Is it any wonder why the stereotype of the western rube persists?
Granted, that was a long time ago and some things have changed for
the better since then. But if Utah and other western states continue
to ignore environmental health, including using ineffectual and
draconian methods for “managing” predators, the environment will
continue to degrade to the point that living here will become
infeasible. Meanwhile the rest of the world—including prospective
visitors to the state—will see how little we here in the American
West have learned in the 200-years since our forebears waged war on
the natural world; how we appear determined to ignore a hundred
years of scientific gains and continue using a 19th century mindset
to address 21st century challenges. Make no mistake: The Great
Humbling has begun. Let us be wary of legislation (like SB 36) that
makes the argument from tradition, which too often is used to
justify acting in brutal and obsolete ways.
If there is any hope of mitigating the effects of climate change and
preserving what’s left of the wild and natural world, we are going
to need more nuanced solutions, something other than terrorizing and
killing our wildlife. But we also need more responsive agencies with
the courage and support to implement them. Otherwise, given the
West’s prioritization of domestic and wild ungulates, the
persecution and scapegoating of predators is only going to worsen as
the impacts and uncertainties of climate become more dire.
As things stand now, instead of leading the West in wildlife
management, Utah is taking its cues from Wyoming, Idaho, and Montana
as each vies to become the most regressive state in the union so far
as predators are concerned. Thus, even if wolves had been permitted
to establish here, without the protection of the Endangered Species
Act and, as importantly, buy in from the people and the government
of Utah, it likely would not have been long before they ran afoul of
ranchers or hunters and were wiped from the face of the Earth.
4.
But as we have seen time and time again in western states and,
indeed, wherever wolves have managed to gain a foothold, even with
protections the wolf’s future is not assured. For reasons both
sacred (approximately 65% of Utah’s population is Mormon) and
profane (thousands of predators are destroyed in cruel, bloody, and
violent ways), the beehive state does not appear to have the
philosophic, moral, spiritual, or ethical wherewithal needed to make
room for wolves and other so-called beasts of the field. I struggle
to understand how such an ostensibly religious state could have such
low regard for the Creation, a deficiency that, while not unique to
Mormonism or to Utah, permeates every aspect of land and wildlife
management in the state.
Despite the promise of its name, the Wolf Working Group (WWG), which
authored the WMP and was touted as a collaborative feat, is a case
in point. “The majority of the WWG believes that this plan is fair,
sustainable and flexible,” noted the authors (2). But when only two
out of 13 members of the group represent the interests of the wolf
and its supporters, and everyone else represents a consumer or
utilitarian orientation to wildlife, how much confidence can we
really have in the majority?

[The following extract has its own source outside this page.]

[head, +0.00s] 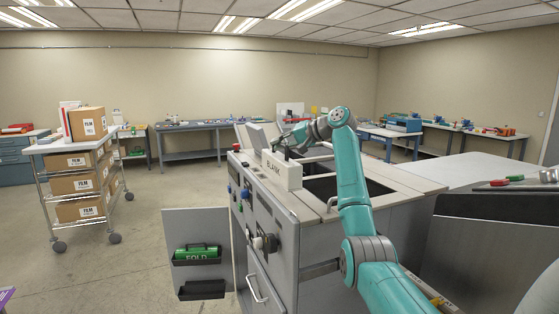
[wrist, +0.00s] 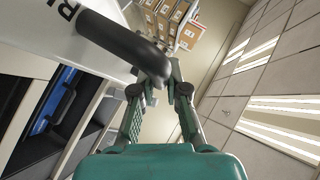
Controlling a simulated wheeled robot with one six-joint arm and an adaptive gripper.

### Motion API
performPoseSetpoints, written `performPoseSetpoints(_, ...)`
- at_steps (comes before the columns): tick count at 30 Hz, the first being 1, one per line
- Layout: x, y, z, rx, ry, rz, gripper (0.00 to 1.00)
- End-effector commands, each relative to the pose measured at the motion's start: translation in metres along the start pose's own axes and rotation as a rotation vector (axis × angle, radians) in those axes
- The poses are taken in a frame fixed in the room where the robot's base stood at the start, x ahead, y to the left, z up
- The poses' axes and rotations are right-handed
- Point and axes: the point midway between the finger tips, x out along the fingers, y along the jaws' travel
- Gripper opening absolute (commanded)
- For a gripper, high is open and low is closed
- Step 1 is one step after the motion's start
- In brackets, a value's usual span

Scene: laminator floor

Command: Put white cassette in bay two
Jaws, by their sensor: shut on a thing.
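The white cassette (head: 281,174), marked "BLANK", is upright at the top left edge of the grey machine in the head view. In the wrist view its white body (wrist: 50,20) is at top left, with a thick black handle (wrist: 118,42). My gripper (head: 279,149) is shut on that handle; its fingers (wrist: 158,88) show on both sides of the handle's end in the wrist view. The machine's top (head: 310,213) has dark openings behind and right of the cassette. I cannot tell which is bay two, or whether the cassette's underside touches anything.
A blue cassette with a black handle (wrist: 62,100) sits in a dark slot. A green "FOLD" cassette (head: 195,253) sits in a holder on the grey panel (head: 180,220). A cart (head: 72,145) with film boxes stands left. Floor between cart and machine is clear.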

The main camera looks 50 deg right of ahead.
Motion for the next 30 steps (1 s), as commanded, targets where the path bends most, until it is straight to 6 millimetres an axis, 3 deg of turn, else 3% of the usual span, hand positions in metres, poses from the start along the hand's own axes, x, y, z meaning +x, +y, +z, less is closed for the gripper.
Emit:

Not to belabor the obvious, but usually
a ratio of 13 to 2 is not a good indicator that diverse interests
have been served.
Skewed representation affects other advisory groups as well,
including the good-old-boy club otherwise known as the Utah Wildlife
Board (UWB), which is responsible for determining hunting rules and
regulations. According to DWR Wildlife Board Coordinator Staci
Coons, “to serve on the board, you need to have a strong interest in
wildlife and wildlife management in Utah. You also need to be
committed to serving and representing the people of Utah.” If only
it were that simple. No doubt the agricultural and hunting
communities appreciate the board’s work (they are the board), but I
don’t know anyone outside these constituencies who feels their
interests are represented by this group, which, in addition to being
unabashedly anti-predator, pro-hunter, and pro-rancher, has also
proven itself to be shamelessly nepotistic.
In early July of this year, for instance, two new members were
appointed to the board. Predictably, both men had worked with the
UWB for several years prior (an apparent condition for appointment)
and one had “served on the statewide leadership team for the Rocky
Mountain Elk Foundation,” an organization that spent thousands of
dollars in a failed attempt to derail Colorado’s recently approved
wolf reintroduction program. To make matters worse, board member
appointments last for six years, a time period that doesn’t exactly
promote the influx of fresh perspectives.
No matter where it occurs, in state government or on tourism
websites, an anthropocentric, utilitarian approach to nonhuman
nature does not bode well for any wildlife, least of all wolves,
mountain lions, and other predators that, despite being the
scapegoats for human ineptitude, deserve to live free of human
interference.
With Utah’s recent announcement that it will join the National Rifle Association, Rocky Mountain Elk Foundation, American Farm Bureau, and the American Sheep Industry Association’s lawsuit to prevent gray wolves from being returned to the Endangered Species List—a chain of events that was triggered after Idaho and Montana passed bills that would effectively eradicate up to 90% of their wolf populations using methods that are barbaric by any standard—I am worried that the sterile world of advertisements may be prescient, and that it won’t be long before all that’s wild is gone.